Baltimore mayor rejects request to process East Palestine wastewater
Baltimore Mayor Brandon Scott denied a request from a contractor to dump pretreated wastewater from the Norfolk Southern train derailment in East Palestine, Ohio, earlier this year, citing public health concerns.
Clean Harbors, a waste management company, planned to bring at least 675,000 gallons of wastewater from East Palestine to the city-run Back River Wastewater Treatment Plant.
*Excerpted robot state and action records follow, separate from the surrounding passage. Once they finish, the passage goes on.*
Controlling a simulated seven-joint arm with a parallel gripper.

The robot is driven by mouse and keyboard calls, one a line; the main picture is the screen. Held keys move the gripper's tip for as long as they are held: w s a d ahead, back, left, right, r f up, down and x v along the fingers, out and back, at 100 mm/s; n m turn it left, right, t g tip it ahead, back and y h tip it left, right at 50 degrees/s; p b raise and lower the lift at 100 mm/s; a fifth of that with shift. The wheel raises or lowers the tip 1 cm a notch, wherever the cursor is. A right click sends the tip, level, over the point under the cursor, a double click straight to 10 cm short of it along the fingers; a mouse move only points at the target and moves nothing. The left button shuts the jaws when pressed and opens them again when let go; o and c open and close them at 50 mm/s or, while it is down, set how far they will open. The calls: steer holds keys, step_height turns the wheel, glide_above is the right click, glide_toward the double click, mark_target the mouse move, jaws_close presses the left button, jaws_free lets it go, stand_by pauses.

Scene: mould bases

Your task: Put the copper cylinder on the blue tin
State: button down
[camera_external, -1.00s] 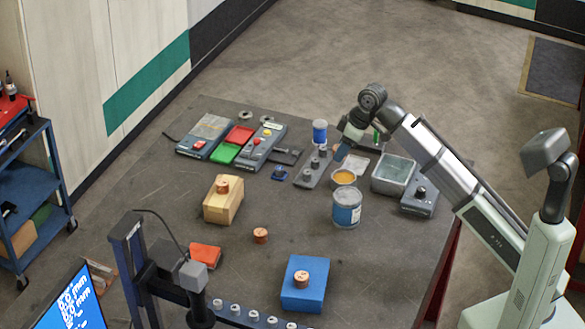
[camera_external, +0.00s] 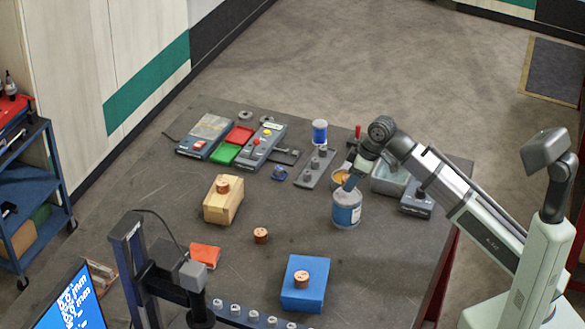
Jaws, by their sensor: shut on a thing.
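The blue tin (camera_external: 347,210) stands upright on the dark table, right of the middle, with a white and blue label. My gripper (camera_external: 350,183) is at the top of this tin and covers part of its rim. It is shut on something, but what it holds is hidden at this size. Three copper cylinders show away from my gripper: one on a wooden block (camera_external: 223,205), one copper cylinder (camera_external: 260,235) on the bare table, and one on a blue block (camera_external: 291,297).
A small blue and white can (camera_external: 319,132) stands beyond a grey strip with knobs (camera_external: 314,169). A red block (camera_external: 205,256) lies front left. The table between is clear.

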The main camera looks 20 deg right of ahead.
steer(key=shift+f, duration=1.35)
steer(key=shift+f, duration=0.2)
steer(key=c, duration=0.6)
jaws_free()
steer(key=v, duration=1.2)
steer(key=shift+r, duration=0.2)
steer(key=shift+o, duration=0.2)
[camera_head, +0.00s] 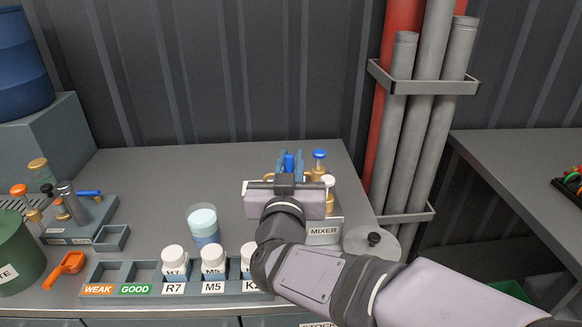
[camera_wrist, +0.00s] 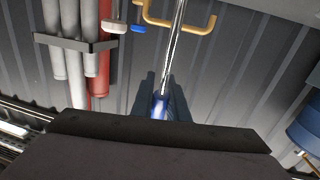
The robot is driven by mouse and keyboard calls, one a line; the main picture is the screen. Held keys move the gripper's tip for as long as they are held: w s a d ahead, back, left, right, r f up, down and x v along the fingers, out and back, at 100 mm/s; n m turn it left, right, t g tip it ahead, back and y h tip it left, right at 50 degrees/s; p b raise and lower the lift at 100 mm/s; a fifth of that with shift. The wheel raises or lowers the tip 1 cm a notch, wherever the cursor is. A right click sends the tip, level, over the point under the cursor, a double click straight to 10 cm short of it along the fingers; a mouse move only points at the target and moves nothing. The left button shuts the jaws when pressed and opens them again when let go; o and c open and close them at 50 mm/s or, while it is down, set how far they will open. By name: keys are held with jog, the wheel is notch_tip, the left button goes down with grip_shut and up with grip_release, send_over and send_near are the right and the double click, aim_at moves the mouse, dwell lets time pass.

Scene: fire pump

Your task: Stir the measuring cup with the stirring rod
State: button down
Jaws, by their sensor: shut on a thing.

But Scott and other local leaders balked at the plan.
“Clean Harbors has facilities across the country that may be better positioned to dispose of the treated wastewater, and we urge them to explore those alternatives,” Scott said in a statement Monday. “Make no mistake — I stand against any efforts that could comprise the health and safety of our residents, and the environment.”
The company told CBS News on Tuesday that it had scrapped the plans to move the wastewater to Maryland after Scott denied a request for a permit.
The Baltimore mayor said that while he feels bad for the East Palestine community, he needed to take steps to protect the city.
“I extend my deepest sympathy to the East Palestine, Ohio community as they grapple with the effects of this devastating derailment on their community, but I must remain steadfast in my commitment to protect our residents — at all costs,” Scott said.
The facility that the company planned to move the wastewater to has been under city operation since last year after a number of pollution, compliance and permitting issues.
The denial from Baltimore to allow the wastewater to be treated in the city comes as the cleanup efforts in the aftermath of the disastrous train derailment have continued. The Ohio Environmental Protection Agency said that approximately 8.1 million gallons of wastewater have been hauled out of East Palestine so far.